Jer 17:5-8
Yahweh says this, ‘Accursed be anyone who trusts in human beings, who relies on human strength and whose heart turns from Yahweh. Such a person is like scrub in the wastelands: when good comes, it does not affect him since he lives in the parched places of the desert, uninhabited, salt land. ‘Blessed is anyone who trusts in Yahweh, with Yahweh to rely on. Such a person is like a tree by the waterside that thrusts its roots to the stream: when the heat comes it has nothing to fear, its foliage stays green; untroubled in a year of drought, it never stops bearing fruit.
As in many other passages of Sacred Scripture, here the Lord tells us forcefully that only full trust in God can bring us salvation. Only by putting this into practice will man be truly safe, come what may.
On the other hand, if someone else takes the place of God in our heart, we turn away from Him and build our house on sand (Mt 7:26-27) or, as today’s reading rightly says, we are “like scrub in the wastelands”, without the living water that nourishes us.
In fact, Christian prudence should teach us that we should know better: how can we expect a person to offer us the help that only God can give? Are there not enough examples, both in Sacred Scripture and certainly also in our own experience, that human beings are fallible, just as we ourselves are fallible? Would it not be a healthy realism to recognise this and, on that basis, to put our lives in God’s hands? Of course this does not mean that we should be suspicious of all people! That is not the point!
However, a healthy, spiritual realism prevents us from idealising others. This also applies to the religious sphere. Here, too, we are dealing with fallible people. We can see this in the example of St. Peter, who denied the Lord three times (Mt 26:69-75) and then had to be rebuked by St. Paul when, out of human respect, he did not act in accordance with what he had already recognised in God (Gal 2:11-14). Today the reality remains the same….
But it is not only the awareness of our human limitations and imperfections that calls us to put all our trust in God. Even more important is that we recognise the love of our heavenly Father; His Providence in all areas of our lives. This is what God wants: that we come to know Him more and more deeply and know that we are loved by Him in all situations of our lives. After all, only He alone can understand our life in all its aspects. Nothing is hidden from Him: neither the past, nor the present, nor the future.
Therefore, abandoning ourselves fully to God is not only the consequence of having realistically recognised man’s limitations; rather, such a step should be our loving response to His love. We allow ourselves to be loved by God; we allow ourselves to be cared for by Him; we recognise all the gifts He gives us… Thus, we understand more and more that it is a joy for God that we are a “tree by the waterside” and not a “scrub in the wastelands”.
This leafy tree must bear fruit. And these fruits are not only to be understood on the natural level; it is about the fruits of the Spirit growing in our lives, for the joy of God, for the good of others and for our own salvation.
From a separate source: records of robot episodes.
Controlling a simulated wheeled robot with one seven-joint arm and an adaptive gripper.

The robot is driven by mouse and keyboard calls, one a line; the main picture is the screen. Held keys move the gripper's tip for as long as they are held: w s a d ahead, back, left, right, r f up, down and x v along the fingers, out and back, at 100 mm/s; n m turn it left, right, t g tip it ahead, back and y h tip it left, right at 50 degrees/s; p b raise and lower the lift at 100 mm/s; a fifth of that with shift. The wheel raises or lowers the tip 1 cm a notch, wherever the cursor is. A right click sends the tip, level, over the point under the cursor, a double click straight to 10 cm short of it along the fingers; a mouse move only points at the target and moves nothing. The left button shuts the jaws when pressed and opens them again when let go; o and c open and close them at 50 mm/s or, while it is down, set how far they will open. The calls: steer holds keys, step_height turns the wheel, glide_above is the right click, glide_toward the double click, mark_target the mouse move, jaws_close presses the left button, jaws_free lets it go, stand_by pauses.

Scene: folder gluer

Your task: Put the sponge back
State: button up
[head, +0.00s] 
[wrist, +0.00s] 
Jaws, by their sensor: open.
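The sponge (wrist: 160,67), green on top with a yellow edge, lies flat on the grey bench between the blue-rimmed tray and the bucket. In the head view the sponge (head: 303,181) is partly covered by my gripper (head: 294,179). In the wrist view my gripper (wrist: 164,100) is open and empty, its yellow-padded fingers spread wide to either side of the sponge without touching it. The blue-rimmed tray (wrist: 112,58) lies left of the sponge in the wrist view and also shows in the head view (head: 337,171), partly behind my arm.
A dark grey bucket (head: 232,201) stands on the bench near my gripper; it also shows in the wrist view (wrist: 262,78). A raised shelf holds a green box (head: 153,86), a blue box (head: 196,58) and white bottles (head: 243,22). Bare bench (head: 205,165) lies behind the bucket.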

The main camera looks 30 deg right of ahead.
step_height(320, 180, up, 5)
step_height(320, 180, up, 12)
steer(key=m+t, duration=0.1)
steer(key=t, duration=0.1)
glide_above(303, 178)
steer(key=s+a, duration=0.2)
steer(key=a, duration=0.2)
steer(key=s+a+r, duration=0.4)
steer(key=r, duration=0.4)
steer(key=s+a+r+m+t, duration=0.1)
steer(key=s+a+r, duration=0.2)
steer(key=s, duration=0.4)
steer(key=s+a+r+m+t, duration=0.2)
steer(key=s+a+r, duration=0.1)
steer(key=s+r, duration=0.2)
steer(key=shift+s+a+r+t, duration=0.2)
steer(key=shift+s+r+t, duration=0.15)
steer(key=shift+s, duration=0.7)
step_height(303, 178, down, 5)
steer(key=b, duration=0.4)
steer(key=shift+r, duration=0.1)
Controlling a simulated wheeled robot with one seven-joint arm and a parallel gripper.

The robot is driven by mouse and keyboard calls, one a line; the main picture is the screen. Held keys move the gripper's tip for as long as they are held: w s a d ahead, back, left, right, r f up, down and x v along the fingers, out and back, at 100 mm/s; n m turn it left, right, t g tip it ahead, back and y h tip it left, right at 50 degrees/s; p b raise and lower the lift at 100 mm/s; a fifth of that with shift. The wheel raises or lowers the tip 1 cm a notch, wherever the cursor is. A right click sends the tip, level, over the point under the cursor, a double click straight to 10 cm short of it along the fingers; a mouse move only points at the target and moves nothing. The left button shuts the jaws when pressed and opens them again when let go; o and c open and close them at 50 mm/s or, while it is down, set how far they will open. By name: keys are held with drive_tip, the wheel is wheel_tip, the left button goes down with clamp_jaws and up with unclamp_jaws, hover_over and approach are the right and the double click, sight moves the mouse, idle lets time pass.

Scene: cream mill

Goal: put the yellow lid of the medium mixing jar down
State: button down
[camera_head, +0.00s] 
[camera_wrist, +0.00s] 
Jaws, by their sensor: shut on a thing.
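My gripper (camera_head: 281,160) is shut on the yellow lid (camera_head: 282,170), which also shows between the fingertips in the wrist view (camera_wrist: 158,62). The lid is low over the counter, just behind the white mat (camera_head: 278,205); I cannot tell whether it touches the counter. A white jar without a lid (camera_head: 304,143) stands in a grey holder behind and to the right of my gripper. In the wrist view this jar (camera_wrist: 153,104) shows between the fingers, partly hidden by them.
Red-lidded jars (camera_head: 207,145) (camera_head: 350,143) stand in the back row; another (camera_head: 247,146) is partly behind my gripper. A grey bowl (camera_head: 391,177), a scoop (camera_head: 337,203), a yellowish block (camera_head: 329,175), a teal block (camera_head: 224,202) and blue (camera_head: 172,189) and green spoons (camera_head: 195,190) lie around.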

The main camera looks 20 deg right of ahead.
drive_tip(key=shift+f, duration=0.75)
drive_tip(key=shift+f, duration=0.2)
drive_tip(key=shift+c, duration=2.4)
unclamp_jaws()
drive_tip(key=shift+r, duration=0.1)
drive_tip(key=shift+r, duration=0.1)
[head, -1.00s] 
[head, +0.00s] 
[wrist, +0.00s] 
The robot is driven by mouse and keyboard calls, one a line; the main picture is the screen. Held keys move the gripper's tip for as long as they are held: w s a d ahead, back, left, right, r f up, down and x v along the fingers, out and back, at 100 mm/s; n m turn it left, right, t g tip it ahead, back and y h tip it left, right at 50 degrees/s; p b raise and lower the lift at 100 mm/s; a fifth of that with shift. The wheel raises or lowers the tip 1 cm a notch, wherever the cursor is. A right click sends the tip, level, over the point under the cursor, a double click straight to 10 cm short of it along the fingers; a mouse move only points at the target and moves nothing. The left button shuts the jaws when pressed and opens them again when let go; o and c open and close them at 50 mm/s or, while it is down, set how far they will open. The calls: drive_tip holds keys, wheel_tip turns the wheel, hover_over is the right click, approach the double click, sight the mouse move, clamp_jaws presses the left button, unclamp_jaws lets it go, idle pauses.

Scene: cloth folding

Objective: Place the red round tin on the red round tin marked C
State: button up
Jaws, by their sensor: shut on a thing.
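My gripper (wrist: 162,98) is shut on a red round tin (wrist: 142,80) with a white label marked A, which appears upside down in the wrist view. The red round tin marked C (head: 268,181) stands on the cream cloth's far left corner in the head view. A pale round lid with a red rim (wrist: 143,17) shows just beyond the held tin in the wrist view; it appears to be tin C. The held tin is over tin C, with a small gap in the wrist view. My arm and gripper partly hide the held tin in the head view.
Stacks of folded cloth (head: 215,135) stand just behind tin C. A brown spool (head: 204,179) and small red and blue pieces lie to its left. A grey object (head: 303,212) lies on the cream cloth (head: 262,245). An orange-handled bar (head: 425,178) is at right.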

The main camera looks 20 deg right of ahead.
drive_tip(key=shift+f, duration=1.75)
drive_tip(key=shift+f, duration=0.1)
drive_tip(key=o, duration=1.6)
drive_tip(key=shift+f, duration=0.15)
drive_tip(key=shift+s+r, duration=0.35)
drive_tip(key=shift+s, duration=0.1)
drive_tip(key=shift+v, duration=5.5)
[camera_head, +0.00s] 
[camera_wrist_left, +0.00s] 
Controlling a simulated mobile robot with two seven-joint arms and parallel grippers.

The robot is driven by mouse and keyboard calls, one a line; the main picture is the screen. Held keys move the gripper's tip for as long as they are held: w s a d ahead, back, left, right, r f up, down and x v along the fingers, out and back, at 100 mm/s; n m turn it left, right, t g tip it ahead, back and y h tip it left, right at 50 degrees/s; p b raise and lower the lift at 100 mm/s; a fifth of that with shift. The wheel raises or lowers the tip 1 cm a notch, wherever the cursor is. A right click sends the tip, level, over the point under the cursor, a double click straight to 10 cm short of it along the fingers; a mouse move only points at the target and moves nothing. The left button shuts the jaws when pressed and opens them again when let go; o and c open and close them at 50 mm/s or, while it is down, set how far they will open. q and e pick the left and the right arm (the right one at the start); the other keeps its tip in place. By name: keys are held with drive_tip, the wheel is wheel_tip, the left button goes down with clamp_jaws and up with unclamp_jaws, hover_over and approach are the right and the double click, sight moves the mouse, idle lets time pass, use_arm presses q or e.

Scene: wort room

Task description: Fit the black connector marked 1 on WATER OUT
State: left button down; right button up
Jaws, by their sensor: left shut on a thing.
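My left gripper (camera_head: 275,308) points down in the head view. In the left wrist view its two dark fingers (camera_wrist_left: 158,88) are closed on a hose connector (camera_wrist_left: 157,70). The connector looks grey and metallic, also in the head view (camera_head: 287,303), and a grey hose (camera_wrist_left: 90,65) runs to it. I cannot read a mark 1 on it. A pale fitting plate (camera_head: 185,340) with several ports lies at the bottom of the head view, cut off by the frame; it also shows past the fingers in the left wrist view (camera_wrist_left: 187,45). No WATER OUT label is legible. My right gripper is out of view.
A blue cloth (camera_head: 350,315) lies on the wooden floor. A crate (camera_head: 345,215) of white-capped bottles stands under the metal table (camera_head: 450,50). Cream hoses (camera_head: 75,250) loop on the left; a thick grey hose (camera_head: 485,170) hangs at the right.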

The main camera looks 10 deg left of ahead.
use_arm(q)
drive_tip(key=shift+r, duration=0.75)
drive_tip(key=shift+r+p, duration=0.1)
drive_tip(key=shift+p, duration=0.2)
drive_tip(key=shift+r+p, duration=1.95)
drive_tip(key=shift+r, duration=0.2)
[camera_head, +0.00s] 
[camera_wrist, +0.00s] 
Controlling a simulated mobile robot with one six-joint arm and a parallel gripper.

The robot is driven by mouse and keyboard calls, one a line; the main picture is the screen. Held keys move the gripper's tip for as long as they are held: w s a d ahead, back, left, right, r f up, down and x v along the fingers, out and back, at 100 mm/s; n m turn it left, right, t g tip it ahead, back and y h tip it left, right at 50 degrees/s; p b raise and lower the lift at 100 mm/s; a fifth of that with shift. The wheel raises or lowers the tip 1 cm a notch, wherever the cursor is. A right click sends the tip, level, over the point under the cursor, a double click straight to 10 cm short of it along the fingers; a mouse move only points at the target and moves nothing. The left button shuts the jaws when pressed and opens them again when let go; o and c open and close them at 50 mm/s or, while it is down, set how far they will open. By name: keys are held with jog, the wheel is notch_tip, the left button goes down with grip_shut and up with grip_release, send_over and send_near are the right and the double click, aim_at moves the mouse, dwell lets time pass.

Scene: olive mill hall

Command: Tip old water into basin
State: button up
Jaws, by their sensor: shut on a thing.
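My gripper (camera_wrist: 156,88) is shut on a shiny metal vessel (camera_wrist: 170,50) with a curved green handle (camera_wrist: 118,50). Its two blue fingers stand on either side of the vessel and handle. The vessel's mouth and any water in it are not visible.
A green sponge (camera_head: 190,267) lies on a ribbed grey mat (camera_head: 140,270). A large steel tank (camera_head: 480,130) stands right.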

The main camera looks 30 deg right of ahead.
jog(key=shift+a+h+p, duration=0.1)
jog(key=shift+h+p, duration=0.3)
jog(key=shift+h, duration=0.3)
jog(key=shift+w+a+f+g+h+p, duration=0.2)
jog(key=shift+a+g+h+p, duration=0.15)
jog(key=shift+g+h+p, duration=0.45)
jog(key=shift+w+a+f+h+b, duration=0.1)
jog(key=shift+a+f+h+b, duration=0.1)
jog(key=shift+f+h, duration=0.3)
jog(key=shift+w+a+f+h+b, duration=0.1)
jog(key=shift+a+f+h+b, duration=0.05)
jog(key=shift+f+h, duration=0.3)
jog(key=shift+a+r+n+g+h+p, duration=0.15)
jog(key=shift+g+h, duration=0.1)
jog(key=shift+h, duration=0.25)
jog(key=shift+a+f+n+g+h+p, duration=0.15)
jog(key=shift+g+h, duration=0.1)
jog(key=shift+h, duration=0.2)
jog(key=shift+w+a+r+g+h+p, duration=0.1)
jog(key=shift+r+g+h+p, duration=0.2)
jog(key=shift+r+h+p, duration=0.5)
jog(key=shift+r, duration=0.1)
If we take this step of trusting God fully, a wonderful life awaits us. In a way, we can then taste something of the Paradise we lost. Until the fall into sin, man lived there in a communion of love and trust with God, and in it he was secure. Now God offers it again to His beloved children. In His own Son, He removed what separated us and the gates of paradise were opened again.
Therefore, let us rid ourselves of all false fear of God, for He always wants the best for us.